There's nothing inherently better with V6s vs I4s - last time round BMW and Hart ran I4s while everyone else (bar Alfa) ran V6s. There might be a packaging advantage in a V6 with it being shorter but if the rules stipulate a single turbo then an I4 might be better (rads one side, turbo the other a-la Benetton B186).
1.6-litre, six-cylinder turbos with energy recovery and fuel restrictions to replace current 2.4-litre normally aspirated V8s
Fuel efficiency to increase by 35%
Maximum revs of 12,000rpm
Power of energy-recovery systems to double
Overall power to remain at approx 750bhp
Checks and balances to ensure costs are contained and performance across all engines remains comparable
Plan for advanced 'compound' turbos to be introduced in subsequent years
Whats a compound Turbo?
Any news on the 12k RPM rev limit for these? The only major issue I had with the I4 engines was this limit.

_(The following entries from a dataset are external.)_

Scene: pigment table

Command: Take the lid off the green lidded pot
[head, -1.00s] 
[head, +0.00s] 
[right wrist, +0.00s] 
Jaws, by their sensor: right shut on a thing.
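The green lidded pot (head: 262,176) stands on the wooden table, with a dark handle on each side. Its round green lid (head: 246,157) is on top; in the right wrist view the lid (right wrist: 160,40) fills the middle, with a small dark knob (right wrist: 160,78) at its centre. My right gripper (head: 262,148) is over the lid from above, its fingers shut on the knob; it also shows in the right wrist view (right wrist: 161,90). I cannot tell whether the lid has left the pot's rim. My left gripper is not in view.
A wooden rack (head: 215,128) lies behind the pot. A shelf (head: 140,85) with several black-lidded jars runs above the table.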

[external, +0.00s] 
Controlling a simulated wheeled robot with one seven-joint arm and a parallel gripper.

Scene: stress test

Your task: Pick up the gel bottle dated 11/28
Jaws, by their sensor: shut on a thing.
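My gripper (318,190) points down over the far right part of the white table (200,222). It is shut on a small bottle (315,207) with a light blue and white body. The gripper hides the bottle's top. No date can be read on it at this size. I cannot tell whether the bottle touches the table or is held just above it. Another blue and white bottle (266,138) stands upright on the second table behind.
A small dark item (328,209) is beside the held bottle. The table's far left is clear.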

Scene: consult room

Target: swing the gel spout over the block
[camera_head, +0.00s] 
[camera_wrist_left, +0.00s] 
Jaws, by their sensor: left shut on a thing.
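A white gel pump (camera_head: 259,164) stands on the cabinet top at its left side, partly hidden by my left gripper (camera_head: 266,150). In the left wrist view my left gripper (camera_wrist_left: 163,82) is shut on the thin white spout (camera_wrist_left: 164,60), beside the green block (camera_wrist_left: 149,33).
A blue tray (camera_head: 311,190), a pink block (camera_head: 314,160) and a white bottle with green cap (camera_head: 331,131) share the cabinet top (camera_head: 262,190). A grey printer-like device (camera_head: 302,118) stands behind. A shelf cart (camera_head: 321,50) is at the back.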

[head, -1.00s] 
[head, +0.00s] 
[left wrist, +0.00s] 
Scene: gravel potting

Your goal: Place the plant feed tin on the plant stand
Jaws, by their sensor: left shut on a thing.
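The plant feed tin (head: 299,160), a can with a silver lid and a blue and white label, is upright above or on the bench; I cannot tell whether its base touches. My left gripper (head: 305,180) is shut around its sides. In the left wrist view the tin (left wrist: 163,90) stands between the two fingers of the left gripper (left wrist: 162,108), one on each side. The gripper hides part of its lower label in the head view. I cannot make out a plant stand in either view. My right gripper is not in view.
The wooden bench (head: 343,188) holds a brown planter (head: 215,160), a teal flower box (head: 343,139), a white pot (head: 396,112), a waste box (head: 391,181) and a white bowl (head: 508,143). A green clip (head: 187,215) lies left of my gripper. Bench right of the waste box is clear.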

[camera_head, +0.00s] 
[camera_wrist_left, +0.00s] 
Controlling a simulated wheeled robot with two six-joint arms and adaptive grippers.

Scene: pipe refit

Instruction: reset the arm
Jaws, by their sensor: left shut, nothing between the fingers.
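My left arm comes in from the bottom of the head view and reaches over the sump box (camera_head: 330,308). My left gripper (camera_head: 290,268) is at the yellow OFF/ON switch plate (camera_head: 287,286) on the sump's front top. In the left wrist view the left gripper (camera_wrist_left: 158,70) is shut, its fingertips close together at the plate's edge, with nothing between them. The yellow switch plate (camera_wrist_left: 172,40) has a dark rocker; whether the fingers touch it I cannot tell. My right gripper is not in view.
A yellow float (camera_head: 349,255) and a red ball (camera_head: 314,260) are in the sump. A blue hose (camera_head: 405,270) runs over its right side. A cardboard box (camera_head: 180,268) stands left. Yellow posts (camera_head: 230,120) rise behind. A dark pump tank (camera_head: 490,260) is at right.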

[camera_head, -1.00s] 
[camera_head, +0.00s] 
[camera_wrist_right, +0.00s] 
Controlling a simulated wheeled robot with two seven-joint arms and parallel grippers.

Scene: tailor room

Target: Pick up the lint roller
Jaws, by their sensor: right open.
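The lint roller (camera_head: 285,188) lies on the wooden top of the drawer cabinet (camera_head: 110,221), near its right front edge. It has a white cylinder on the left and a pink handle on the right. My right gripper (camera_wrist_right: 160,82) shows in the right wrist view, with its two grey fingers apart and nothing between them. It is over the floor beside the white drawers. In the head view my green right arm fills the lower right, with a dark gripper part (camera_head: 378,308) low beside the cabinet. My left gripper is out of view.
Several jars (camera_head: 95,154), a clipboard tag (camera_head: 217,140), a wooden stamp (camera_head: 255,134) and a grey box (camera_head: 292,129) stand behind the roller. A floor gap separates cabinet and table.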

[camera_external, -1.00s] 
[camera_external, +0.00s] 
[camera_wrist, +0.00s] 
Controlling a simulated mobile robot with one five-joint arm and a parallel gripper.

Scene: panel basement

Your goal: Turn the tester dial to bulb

If they want to save money/go green why don't they just
1 Cut race distance down to 50 laps
2 Have 1 set of tyres for qualifying & 1 set for race (unless punctured)
3 Drop the size of the fuel tank with no in race refuelling
4 Organize the calendar so there is less Continent hopping
5 Reduce the number of engines/gearboxes & all spares allowed for the year
Whatever they come up with that wins & lasts will do nicely for my car
and give Hamilton a broom to collect & recycle the carbon fibre
From the little we know thus far literaly the only change from the original proposal is to make them V6 instead of I4. Everything else is staying as it was so still a 12,000 rpm limit, still the same pressure turbo, etc.
Hmmm
i wonder what noises are going on between Williams and Jaguar now a V6 is on the cards for F1 rather than an I4 and its effect on C-X75.
problem with turbocharging and high revs is that turbos lose efficiency the higher the revs go.
I still agree with acidhell. Mandate a stock fuel pump and say $10 million for a years engine supply to whoever wants them from the engine manufacturers with a maximum of three teams to be supplied. Two manufacturer specified teams and one drawn by lots if more than one team wants the supply. Also mandate stock mounting points for the engine and then tell them to come up with whatever the hell they like. V6? V8? Flat 6? inline 4 cyl? Go for it. Would be interesting to have different engines on the grid again, but I agree this could get expensive. Hopefully the rule that you have to supply other teams would keep costs down.